> [Description of the task]: Write out each line in which the string "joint" is present.

> [Robot task records]:
══════════════════════════════

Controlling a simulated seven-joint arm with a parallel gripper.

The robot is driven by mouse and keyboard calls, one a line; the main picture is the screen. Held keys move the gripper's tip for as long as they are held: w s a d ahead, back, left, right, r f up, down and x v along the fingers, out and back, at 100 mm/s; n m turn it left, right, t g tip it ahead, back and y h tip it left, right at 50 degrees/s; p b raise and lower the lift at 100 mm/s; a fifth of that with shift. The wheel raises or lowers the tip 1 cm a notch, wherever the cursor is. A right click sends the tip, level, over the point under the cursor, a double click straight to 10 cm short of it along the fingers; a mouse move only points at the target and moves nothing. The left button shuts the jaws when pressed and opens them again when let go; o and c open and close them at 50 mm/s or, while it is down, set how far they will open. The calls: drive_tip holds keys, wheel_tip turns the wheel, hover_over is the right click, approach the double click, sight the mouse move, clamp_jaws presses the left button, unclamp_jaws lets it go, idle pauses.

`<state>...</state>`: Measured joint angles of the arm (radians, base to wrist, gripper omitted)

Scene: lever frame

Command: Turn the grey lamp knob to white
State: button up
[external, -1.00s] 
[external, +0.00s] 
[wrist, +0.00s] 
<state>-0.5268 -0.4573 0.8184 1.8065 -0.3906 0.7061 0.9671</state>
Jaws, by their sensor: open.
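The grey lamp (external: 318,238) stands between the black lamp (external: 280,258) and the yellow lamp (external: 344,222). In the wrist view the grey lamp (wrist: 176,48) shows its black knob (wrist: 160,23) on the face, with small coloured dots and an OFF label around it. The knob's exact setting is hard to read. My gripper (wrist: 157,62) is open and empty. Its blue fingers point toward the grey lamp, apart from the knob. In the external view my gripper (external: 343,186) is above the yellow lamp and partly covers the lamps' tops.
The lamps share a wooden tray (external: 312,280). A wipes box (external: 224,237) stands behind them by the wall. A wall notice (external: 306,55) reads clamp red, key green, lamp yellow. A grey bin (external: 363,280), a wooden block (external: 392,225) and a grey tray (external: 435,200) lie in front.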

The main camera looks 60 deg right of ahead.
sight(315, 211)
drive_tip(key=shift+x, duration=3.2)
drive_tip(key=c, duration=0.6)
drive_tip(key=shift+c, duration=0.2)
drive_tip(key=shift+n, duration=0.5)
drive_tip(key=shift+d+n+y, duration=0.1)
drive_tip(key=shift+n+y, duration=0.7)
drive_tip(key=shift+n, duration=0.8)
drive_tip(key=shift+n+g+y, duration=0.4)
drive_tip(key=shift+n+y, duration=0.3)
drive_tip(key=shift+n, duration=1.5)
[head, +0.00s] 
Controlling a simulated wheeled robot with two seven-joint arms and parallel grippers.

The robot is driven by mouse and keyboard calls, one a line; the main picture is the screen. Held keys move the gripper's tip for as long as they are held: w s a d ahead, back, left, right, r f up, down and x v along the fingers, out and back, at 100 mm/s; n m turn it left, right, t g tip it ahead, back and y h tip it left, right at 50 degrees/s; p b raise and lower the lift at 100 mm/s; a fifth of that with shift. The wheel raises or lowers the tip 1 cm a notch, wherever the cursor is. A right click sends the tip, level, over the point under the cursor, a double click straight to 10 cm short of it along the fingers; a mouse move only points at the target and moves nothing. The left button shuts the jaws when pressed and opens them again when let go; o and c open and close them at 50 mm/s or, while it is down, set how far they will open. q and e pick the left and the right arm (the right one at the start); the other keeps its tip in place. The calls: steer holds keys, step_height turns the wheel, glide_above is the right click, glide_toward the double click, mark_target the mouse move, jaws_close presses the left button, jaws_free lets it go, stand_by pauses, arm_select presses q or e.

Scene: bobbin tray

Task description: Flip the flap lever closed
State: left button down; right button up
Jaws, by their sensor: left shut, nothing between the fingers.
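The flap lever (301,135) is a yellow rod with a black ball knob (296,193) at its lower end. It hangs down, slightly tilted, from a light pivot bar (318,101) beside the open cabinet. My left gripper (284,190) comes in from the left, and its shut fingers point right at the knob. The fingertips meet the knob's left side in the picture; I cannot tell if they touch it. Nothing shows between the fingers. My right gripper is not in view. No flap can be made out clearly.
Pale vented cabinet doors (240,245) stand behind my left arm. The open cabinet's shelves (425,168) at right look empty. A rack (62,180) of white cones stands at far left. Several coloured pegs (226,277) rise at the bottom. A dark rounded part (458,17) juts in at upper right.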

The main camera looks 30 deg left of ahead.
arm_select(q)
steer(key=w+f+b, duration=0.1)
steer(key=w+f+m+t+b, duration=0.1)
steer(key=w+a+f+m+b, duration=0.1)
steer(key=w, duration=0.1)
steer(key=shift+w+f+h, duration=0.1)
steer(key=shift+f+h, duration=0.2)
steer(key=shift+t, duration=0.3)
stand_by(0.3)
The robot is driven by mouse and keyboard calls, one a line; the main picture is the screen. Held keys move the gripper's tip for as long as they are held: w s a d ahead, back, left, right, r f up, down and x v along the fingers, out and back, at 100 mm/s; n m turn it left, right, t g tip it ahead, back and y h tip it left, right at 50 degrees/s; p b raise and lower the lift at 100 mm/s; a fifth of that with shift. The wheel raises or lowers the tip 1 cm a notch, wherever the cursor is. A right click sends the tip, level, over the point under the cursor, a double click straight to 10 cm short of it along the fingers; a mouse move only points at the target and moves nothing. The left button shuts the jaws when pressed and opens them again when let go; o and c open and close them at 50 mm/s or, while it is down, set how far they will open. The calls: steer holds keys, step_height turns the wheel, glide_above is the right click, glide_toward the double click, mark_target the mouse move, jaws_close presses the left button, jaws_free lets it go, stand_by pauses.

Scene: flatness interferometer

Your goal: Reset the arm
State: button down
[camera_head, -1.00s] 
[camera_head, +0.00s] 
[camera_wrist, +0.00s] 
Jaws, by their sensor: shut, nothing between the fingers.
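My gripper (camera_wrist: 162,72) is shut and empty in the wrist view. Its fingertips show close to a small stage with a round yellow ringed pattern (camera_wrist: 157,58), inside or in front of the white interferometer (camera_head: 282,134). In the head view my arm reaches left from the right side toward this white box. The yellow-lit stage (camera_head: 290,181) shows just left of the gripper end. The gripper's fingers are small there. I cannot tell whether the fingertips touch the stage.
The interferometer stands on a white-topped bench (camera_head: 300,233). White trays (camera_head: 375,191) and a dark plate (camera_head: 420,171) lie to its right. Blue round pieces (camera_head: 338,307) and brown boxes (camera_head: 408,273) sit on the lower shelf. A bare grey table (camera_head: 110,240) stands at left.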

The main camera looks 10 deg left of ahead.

══════════════════════════════

> [Full output]:
Controlling a simulated seven-joint arm with a parallel gripper.
`<state>...</state>`: Measured joint angles of the arm (radians, base to wrist, gripper omitted)
Controlling a simulated wheeled robot with two seven-joint arms and parallel grippers.

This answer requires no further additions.